Maka di sanalah ada satu kelompok yang
diberkati yang menumpahkan segala minat dan perhatian mereka terhadap
al-Quran sejak hari-hari pertama . . . . Sebagian tampil menghapalkannya
sekuasanya, dan sebagian yang lain mempunyai keterampilan menulis,
memelihara ayat-ayat tersebut dengan tulisan-tulisan mereka.
Dalam jangka waktu lebih kurang duapuluh
satu tahun, di mana al-Quran turun ayat demi ayat, atau beberapa ayat
disusul oleh beberapa ayat, sesuai dengan tuntutan keadaan dan
sebab-sebabnya, maka mereka yang ahli menghafal dan menuliskannya itu,
dalam melaksanakan amal pekerjaan mereka, mendapat taufik yang besar
dari Allah Ta’ala ….
Al-Quran tidak turun sekaligus atau
sekali onggok, karena ia bukanlah kitab yang dikarang atau artikel yang
disusun …. Sesungguhnya ia adalah suatu dalil dan pedoman bagi suatu
ummat baru yang dibangun secara alamiah, sebingkaih demi sebingkaih dan
hari demi hari, hingga bangkitlah ‘aqidah dan keyakinan, terbentuk
perasaan hatinya, akal pikiran dan iradat kemauannya menurut kehendak
Ilahi. la tidak memerlukan alasan, tetapi menuntun dan menggembleng
manusia dari ummat ini untuk menempuh jalan ketaatan yang sempurna
menuruti kehendak Allah swt.
Oleh karena itu al-Quran datang secara
berkala dan terba-gibagi, sesuai dengan keperluan yang terjadi dalam
perjalanannya yang terus berkembang dan situasi yang selalu berubah
serta kendali yang berbeda arah ….
Sebagaimana telah kami utarakan dahulu,
tidak sedikit ahli baca dan ahli hafal al-Quran yang mencatat atau
menuliskannya.
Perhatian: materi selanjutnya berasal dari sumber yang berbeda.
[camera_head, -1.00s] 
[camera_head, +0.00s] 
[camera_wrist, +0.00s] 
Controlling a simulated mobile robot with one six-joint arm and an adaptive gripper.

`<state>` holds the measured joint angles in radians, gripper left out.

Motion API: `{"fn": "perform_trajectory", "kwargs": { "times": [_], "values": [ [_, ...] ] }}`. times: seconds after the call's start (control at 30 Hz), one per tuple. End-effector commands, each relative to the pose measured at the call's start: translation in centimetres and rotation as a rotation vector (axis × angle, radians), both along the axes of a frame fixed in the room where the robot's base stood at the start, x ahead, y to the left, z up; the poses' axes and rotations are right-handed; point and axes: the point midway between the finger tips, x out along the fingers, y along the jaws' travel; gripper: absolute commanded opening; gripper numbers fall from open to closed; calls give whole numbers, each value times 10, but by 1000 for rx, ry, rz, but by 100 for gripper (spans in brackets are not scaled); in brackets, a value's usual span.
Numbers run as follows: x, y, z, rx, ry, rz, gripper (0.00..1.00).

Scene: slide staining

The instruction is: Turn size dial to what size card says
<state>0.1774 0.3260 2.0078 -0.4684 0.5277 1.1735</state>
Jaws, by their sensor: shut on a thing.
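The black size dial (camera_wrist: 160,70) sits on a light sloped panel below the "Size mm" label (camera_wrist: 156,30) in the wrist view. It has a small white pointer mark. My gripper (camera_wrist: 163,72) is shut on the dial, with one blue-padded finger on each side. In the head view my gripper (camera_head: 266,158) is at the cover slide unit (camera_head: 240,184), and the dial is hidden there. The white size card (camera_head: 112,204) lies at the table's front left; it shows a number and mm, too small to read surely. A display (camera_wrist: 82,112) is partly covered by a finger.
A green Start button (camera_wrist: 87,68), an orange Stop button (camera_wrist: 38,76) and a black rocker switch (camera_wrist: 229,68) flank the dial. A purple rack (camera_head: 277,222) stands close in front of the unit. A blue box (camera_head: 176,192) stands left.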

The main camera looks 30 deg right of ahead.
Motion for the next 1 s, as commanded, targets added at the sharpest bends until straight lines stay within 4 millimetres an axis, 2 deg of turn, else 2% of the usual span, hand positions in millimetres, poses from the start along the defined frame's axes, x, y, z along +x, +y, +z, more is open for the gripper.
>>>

Di antara pemimpin-pemimpinnya ialah Ali bin Abi Thalib,
Ubai bin Ka’ab, Abdullah bin Mas’ud dan Abdullah bin Abbas, serta
seorang yang mempunyai kepribadian yang mulia yang sedang kita bicarakan
sekarang ini, Zaid bin Tsabit, semoga Allah ridla kepada mereka semua .
. . .
Sesudah sempurna turun wahyu, dan pada
masa-masa yang terakhir dari turunnya Rasul mengulang membacakannya
kepada Muslimin, dengan menertibkan susunan Surat-Surat dan ayat-ayat
nya . . . . Dan sesudah wafatnya saw. Kaum Muslimin segera disibukkan
oleh peperangan menghadapi kaum yang murtad …. Dalam pertempuran Yamamah
yang telah kita bicarakan dahulu, yakni di kala membicarakan Khalid bin
Walid dan Zaid bin Khatthab, banyak qurban berjatuhan sebagai syuhada’
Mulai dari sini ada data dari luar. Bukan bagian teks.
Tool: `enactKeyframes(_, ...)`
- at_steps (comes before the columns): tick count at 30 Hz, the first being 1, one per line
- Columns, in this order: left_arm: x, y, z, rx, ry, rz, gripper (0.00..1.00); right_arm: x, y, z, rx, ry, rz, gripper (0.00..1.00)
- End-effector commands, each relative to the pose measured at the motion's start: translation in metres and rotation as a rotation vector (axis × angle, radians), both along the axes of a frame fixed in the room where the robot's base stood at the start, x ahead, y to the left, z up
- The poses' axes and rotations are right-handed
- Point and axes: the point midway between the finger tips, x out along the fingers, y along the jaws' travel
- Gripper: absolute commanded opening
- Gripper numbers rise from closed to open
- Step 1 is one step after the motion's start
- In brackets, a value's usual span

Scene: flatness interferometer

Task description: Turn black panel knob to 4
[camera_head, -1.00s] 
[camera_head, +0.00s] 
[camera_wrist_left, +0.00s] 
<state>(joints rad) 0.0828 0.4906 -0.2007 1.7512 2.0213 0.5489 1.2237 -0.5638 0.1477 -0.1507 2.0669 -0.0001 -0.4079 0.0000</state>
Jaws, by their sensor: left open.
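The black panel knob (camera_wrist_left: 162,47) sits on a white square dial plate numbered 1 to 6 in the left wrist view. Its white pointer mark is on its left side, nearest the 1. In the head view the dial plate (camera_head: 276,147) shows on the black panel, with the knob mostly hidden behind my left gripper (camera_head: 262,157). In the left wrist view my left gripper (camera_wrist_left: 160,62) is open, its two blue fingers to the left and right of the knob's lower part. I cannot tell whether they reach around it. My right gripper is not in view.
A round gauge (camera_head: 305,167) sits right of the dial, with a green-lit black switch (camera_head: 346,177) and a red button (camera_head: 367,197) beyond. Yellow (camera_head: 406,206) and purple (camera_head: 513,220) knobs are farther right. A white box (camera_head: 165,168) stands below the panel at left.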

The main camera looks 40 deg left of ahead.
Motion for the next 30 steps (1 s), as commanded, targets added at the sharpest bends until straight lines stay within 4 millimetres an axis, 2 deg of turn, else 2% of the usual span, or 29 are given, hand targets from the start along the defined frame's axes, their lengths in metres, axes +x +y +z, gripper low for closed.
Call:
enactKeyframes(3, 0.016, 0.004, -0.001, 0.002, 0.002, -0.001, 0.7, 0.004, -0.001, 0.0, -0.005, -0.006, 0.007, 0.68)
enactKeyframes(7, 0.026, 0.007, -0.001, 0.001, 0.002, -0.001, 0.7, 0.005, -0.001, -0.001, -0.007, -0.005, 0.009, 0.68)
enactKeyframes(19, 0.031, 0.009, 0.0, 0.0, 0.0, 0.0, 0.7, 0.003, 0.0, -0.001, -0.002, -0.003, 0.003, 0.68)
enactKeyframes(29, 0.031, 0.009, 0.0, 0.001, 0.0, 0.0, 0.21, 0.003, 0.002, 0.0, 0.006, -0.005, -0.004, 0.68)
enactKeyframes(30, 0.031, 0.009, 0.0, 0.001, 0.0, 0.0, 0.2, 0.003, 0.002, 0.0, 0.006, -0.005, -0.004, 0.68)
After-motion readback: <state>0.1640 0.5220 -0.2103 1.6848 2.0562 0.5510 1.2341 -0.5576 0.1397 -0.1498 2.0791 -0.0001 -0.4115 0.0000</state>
dari golongan ahli baca dan ahli hafal al-Quran . Keadaan itu
mengkhawatirkan. Dan belum lagi api kemurtadan padam, maka Umar dengan
rasa cemas, segera menghadap Khalifah Abu Bakar Shiddiq r.a. dan dengan
gigih memohon kepada beliau agar para qari’ dan huffadh segera
diperintahkan menghimpun alQuran sebelum mereka keburu gugur atau mati
syahid ….
Khalifah pun bershalat istikharah kepada
Tuhannya . . . lalu berunding dengan para shahabatnya dan kemudian
memanggil Zaid bin Tsabit, sembari berkata kepadanya: “Kamu adalah
seorang anak muda yang cerdas, kami tidak meragukan kamu . . . !” Lalu
diperintahkannya untuk segera memulai untuk menghimpun al-Quranul Karim,
dengan meminta bantuan para ahli yang berpengalaman dalam soal ini.
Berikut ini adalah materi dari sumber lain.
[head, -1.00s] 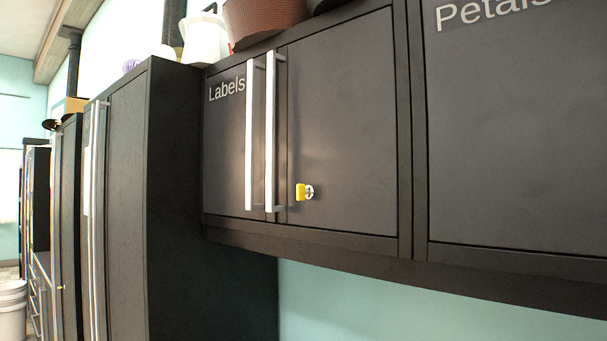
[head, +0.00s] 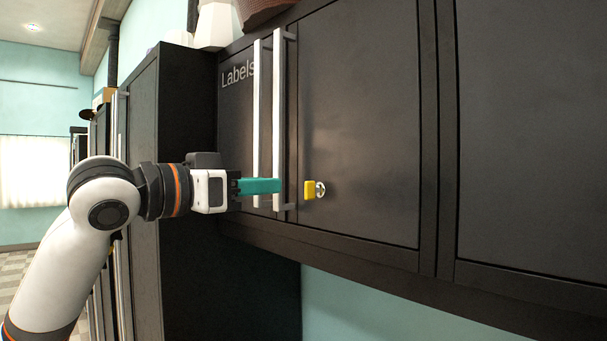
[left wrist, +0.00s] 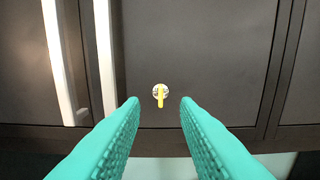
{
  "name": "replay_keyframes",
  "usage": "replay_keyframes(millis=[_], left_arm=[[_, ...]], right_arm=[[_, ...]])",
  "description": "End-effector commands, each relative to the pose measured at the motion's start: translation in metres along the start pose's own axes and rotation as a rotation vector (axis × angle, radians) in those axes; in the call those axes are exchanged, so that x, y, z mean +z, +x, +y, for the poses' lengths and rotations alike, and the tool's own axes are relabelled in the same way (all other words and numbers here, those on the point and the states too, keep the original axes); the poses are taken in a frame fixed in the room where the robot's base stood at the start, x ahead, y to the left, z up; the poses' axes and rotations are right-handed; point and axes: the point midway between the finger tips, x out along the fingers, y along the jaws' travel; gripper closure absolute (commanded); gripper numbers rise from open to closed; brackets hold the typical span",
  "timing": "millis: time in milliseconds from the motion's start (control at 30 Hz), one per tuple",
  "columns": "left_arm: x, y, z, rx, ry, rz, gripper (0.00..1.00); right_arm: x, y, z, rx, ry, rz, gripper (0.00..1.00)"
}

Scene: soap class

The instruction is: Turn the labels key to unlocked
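The labels cabinet (head: 355,120) is dark, with two doors and the word "Labels" on its left door. A yellow key (head: 309,190) sits in a round silver lock (head: 320,189) on the right door, near its lower left corner. My left gripper (head: 281,186) reaches in from the left, its teal fingers in front of the door handles and pointing toward the key. In the left wrist view the fingers (left wrist: 159,101) are apart and empty, with the key (left wrist: 160,98) hanging vertically in the gap between them, farther off at the door. My right gripper is not in view.
Two long silver vertical handles (head: 278,120) stand out from the doors just left of the key. A tall dark cabinet (head: 180,110) juts out at the left. The door to the right of the key is clear.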

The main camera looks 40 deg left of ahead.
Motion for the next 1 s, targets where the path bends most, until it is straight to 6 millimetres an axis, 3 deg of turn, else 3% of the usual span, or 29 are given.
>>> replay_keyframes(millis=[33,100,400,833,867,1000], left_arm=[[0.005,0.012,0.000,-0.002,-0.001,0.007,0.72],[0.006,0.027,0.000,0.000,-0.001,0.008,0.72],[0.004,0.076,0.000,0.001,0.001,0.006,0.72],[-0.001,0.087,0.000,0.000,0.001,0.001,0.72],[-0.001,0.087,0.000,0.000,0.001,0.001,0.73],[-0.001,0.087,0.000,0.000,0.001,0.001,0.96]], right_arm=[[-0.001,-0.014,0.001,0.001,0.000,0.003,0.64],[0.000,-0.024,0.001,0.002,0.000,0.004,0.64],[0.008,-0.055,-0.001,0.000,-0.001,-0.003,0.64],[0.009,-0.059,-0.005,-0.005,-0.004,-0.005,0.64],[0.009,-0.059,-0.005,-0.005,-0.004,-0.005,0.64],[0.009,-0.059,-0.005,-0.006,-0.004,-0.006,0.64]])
Maka bangkitlah Zaid melakukan amal bakti
yang kepadanya tergantung masa depan Islam seluruhnya sebagai suatu
Agama…! Dalam melaksanakan tugas yang sangat besar dan penting ini Zaid
berhasil dengan amat gemilang. Tiada henti-hentinya ia bekerja
menghimpun ayat-ayat dan Surat-Surat dari dada para penghafal dan dari
catatan serta tulisan, dengan meneliti dan mempersamakan serta
memperbandingkan satu dengan lainnya, hingga akhirnya dapatlah dihimpun
al-Quran yang tersusun dan teratur rapi ….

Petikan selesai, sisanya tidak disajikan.